(Robot task records)
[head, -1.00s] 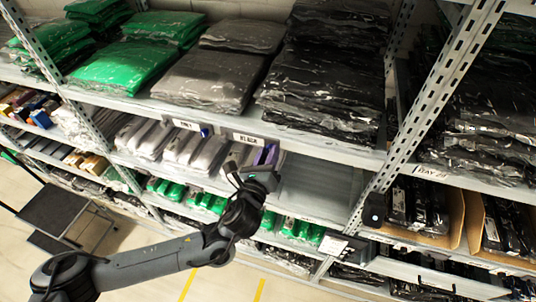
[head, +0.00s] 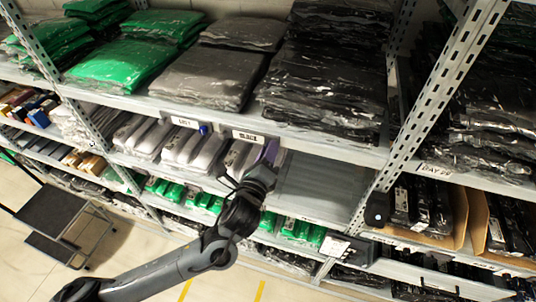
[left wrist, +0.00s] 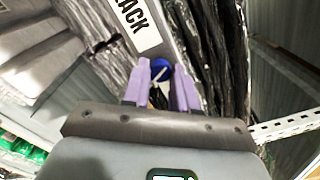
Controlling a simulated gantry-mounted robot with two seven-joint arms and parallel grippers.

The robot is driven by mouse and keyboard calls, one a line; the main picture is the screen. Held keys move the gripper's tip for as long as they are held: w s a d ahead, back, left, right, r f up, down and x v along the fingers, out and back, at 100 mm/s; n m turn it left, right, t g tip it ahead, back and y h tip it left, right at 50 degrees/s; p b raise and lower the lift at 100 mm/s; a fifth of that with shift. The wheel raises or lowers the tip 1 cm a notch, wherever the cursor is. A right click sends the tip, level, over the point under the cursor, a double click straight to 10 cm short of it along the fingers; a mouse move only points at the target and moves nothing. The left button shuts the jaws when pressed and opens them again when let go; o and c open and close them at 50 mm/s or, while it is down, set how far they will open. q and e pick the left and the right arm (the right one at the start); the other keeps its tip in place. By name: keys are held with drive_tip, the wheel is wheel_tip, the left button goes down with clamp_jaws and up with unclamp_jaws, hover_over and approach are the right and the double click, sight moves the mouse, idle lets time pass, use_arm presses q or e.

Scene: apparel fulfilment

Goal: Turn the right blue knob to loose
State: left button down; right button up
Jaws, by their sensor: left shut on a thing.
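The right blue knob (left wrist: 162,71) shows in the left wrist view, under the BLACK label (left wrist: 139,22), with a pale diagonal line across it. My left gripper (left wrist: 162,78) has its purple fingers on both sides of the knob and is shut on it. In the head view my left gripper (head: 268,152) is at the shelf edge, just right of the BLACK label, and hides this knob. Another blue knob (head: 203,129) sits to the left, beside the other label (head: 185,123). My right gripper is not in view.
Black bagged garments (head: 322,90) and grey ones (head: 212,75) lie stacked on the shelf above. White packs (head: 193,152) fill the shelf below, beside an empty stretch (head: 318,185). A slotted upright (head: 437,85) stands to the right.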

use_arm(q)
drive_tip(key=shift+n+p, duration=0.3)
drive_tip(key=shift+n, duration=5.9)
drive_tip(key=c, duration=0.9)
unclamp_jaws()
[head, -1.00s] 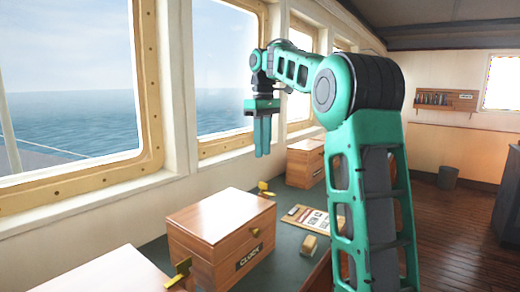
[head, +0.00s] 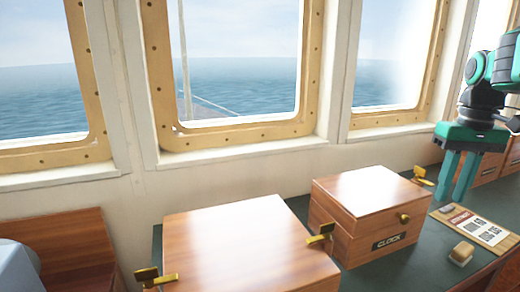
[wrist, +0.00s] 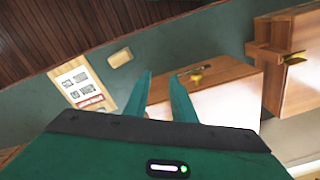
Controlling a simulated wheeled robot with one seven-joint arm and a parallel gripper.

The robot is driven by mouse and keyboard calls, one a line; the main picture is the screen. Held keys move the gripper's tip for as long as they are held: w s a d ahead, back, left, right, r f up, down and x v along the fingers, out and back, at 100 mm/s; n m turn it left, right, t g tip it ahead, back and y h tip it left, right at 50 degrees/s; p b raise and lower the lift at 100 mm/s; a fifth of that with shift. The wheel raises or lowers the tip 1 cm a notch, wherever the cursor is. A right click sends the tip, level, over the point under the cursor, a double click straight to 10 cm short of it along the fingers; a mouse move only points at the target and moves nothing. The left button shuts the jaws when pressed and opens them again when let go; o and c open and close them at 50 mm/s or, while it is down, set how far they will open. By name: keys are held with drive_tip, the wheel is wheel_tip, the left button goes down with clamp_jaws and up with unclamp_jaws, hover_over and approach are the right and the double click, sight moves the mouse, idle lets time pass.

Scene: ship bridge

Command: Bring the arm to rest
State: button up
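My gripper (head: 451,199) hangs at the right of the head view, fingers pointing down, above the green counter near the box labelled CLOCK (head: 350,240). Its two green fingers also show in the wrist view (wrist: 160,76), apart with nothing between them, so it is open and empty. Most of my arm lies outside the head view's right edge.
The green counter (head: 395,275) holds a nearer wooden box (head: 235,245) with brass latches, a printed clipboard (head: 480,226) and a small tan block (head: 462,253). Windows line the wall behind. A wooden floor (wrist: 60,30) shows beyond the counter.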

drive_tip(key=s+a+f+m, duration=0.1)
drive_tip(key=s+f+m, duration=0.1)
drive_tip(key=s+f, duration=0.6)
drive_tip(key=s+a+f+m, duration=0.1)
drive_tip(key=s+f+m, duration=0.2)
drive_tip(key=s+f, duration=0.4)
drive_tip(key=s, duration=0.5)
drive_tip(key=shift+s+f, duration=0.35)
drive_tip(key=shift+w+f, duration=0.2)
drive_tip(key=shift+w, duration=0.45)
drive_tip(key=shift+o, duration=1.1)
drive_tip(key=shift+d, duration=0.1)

## Objective
Find the lines holding "Controlling" and list every one.

## Expected output
Controlling a simulated gantry-mounted robot with two seven-joint arms and parallel grippers.
Controlling a simulated wheeled robot with one seven-joint arm and a parallel gripper.

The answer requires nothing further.